Mike Bithell made his first leap onto mobile, with an iPad port of Thomas Was Alone facilitated by the team as Bossa Studios. At what point did Bithell decide that a mobile version might be a good idea after all?

Mike Rose, Blogger

May 15, 2014

2 Min Read

Just over a year ago, British developer Mike Bithell was happy to see so many other developers shifting gear to mobile -- it meant that the PC and console doors were left wide open for everyone else. Today the developer made his first leap onto mobile, with an iPad port of Thomas Was Alone facilitated by the team as Bossa Studios. At what point then, did Bithell decide that a mobile version might be a good idea after all? "I honestly expected it not to work," he says. "Bossa asked me for my source code, I expected to have a nice meeting and turn them down, but, it worked." "The controls of TWA are simple," Bithell adds, "and their team had made a really smart set of choices. That's when I said yes, and wrote a few pages of notes on what I wanted tweaked." Bithell notes that he could never have put the mobile port together himself, especially with his work on Volume ongoing, and as such he warns other PC and console devs who are considering a mobile port to keep this in mind. "Making games is hard and fun, but making ports is hard and frustrating," he adds. "In order to carry on with Volume and get that where it needs to be, I needed to rely on a few other people to do the legwork on ports for me."

"Release it on PC first.

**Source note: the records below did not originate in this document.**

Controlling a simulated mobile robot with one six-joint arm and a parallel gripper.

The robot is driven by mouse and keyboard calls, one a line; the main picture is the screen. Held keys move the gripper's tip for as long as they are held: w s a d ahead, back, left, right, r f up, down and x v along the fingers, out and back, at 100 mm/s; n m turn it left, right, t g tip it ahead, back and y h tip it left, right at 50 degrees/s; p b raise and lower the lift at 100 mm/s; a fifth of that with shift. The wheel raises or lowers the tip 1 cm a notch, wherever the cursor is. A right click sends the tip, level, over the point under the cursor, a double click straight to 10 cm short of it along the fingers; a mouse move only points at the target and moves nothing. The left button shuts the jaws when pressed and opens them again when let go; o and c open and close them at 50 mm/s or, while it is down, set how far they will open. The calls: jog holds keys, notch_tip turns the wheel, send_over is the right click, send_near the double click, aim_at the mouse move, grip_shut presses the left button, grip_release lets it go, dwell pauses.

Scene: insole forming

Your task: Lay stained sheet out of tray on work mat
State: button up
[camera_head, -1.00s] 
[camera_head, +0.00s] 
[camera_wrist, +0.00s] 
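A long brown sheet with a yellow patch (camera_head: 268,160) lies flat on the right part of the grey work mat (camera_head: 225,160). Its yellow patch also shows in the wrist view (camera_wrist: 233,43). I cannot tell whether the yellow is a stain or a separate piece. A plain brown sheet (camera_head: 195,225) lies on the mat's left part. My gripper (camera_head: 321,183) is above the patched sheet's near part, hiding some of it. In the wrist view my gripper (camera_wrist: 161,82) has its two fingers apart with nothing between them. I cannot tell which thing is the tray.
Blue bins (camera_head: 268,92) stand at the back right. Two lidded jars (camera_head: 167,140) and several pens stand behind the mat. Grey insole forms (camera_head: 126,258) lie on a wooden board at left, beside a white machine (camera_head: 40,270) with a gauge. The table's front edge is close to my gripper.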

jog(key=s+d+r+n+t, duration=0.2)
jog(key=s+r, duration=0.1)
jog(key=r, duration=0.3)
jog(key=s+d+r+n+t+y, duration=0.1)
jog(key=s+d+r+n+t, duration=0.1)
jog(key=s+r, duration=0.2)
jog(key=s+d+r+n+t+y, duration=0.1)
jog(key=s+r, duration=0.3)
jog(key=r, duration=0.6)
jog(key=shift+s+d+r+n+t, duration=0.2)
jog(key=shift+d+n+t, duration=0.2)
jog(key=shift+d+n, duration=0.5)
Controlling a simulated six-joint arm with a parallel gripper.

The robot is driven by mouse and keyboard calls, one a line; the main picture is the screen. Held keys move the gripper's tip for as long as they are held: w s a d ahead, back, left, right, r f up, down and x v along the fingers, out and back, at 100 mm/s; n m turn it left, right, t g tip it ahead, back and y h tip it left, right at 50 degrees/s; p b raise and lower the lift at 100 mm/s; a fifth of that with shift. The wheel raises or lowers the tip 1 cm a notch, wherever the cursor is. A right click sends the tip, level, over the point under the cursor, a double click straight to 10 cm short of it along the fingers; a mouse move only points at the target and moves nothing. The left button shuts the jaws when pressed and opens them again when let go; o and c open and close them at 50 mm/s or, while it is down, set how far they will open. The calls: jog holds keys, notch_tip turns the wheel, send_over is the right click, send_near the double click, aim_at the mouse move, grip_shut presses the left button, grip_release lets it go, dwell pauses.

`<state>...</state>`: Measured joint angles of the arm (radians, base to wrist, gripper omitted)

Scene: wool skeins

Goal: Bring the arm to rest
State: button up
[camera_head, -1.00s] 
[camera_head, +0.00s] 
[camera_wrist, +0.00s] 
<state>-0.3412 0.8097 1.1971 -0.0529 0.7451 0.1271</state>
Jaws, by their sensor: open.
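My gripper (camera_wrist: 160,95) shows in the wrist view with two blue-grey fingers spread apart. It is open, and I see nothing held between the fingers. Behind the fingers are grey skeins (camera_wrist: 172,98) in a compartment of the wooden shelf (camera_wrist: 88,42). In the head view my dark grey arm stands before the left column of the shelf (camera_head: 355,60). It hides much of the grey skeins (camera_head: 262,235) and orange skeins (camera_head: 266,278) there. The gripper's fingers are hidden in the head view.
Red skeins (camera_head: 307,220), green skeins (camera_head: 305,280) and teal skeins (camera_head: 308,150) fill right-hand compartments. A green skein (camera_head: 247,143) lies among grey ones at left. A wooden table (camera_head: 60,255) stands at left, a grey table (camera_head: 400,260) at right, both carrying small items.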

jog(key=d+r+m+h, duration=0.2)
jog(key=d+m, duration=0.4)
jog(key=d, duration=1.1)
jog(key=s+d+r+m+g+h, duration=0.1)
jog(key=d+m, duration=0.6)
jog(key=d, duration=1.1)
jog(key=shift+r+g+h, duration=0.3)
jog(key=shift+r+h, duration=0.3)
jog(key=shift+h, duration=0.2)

Release it on console first. Make a name for yourself or it."

"Of course, I'm still a control freak, so I fill their inboxes with notes and suggestions," he laughs. "iPad was fun too, because I got to redesign the in-game interface, which was a weird trip down memory lane, building stuff for a game I'd not made art choices for in a couple of years." For those developers looking at Bithell's path from PC to console to mobile for Thomas Was Alone, and wondering whether to take a similar route, he has this to say: "Release it on PC first. Release it on console first. Make a name for yourself or it." "When the game comes out, you want to be known enough to get coverage on the big sites, and do everything you can to get a feature," he says. "Right now I'd actively encourage indies to come to mobile after they've had a level of success elsewhere on more specialised platforms." Thomas Was Alone is out now on iPad.